» **JOB**
Looking at the listing beneath, work out how many lines hold "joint" and report only that figure.

━━━━━ EXTRACTED MATERIAL

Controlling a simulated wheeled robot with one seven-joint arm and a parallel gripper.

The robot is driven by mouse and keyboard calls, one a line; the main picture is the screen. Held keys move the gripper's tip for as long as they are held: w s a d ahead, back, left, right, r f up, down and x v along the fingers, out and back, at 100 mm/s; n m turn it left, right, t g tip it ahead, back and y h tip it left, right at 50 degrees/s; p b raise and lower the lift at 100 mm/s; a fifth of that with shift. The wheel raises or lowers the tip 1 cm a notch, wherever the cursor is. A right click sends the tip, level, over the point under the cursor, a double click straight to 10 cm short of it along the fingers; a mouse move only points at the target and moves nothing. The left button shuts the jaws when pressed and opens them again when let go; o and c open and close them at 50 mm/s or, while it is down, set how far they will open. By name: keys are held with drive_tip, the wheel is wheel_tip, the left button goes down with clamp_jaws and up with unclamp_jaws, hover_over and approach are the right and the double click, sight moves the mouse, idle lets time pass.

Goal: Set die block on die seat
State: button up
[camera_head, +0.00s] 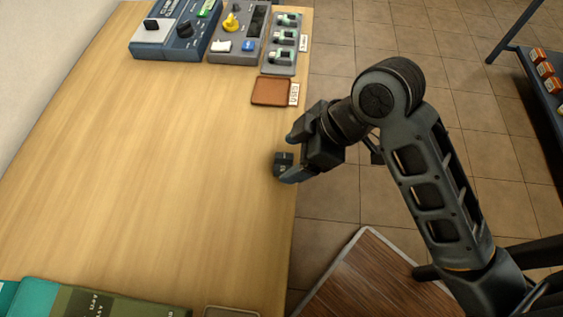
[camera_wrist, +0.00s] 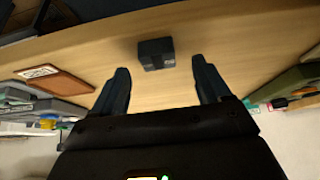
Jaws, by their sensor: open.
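The die block, a small dark cube with pale markings (camera_head: 283,160), sits on the wooden table near its right edge. It also shows in the wrist view (camera_wrist: 156,53), just ahead of the gap between my fingertips. My gripper (camera_head: 293,154) is open and empty at the table's edge, its fingers pointing at the block; both fingers show in the wrist view (camera_wrist: 160,68). I cannot tell whether a finger touches the block. A shallow brown tray with a white label (camera_head: 272,91), apparently the die seat, lies empty farther up the same edge; it also shows in the wrist view (camera_wrist: 66,84).
Control boxes with knobs (camera_head: 238,32) and a grey rack with several green-topped items (camera_head: 284,42) stand at the table's far end. Green boxes (camera_head: 90,300) lie at the near end. The table's middle is clear. A blue shelf (camera_head: 535,75) stands at right.

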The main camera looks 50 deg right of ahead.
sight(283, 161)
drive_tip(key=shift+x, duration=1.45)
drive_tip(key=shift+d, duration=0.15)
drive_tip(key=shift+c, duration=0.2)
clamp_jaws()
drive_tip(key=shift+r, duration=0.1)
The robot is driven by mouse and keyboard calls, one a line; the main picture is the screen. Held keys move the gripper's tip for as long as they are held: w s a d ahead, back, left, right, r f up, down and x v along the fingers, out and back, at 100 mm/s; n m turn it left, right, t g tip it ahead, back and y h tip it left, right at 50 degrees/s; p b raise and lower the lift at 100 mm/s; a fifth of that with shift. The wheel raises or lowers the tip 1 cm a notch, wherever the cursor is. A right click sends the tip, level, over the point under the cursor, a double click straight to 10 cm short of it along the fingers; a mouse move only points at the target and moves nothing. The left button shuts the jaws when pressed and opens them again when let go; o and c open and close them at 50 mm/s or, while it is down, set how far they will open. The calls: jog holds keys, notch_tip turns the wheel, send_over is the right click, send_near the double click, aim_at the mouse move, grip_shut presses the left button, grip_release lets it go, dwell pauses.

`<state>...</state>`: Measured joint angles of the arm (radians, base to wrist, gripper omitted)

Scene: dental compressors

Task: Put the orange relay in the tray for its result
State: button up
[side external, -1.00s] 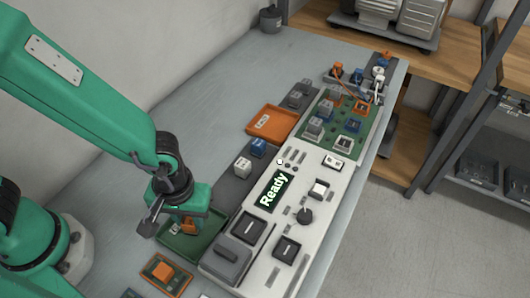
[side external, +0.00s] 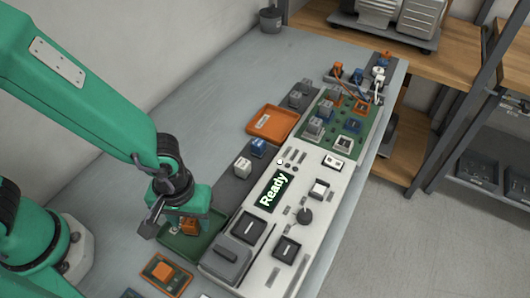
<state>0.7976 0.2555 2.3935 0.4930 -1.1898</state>
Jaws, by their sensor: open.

━━━━━━━━━━

» **SOLVED EXERCISE**
2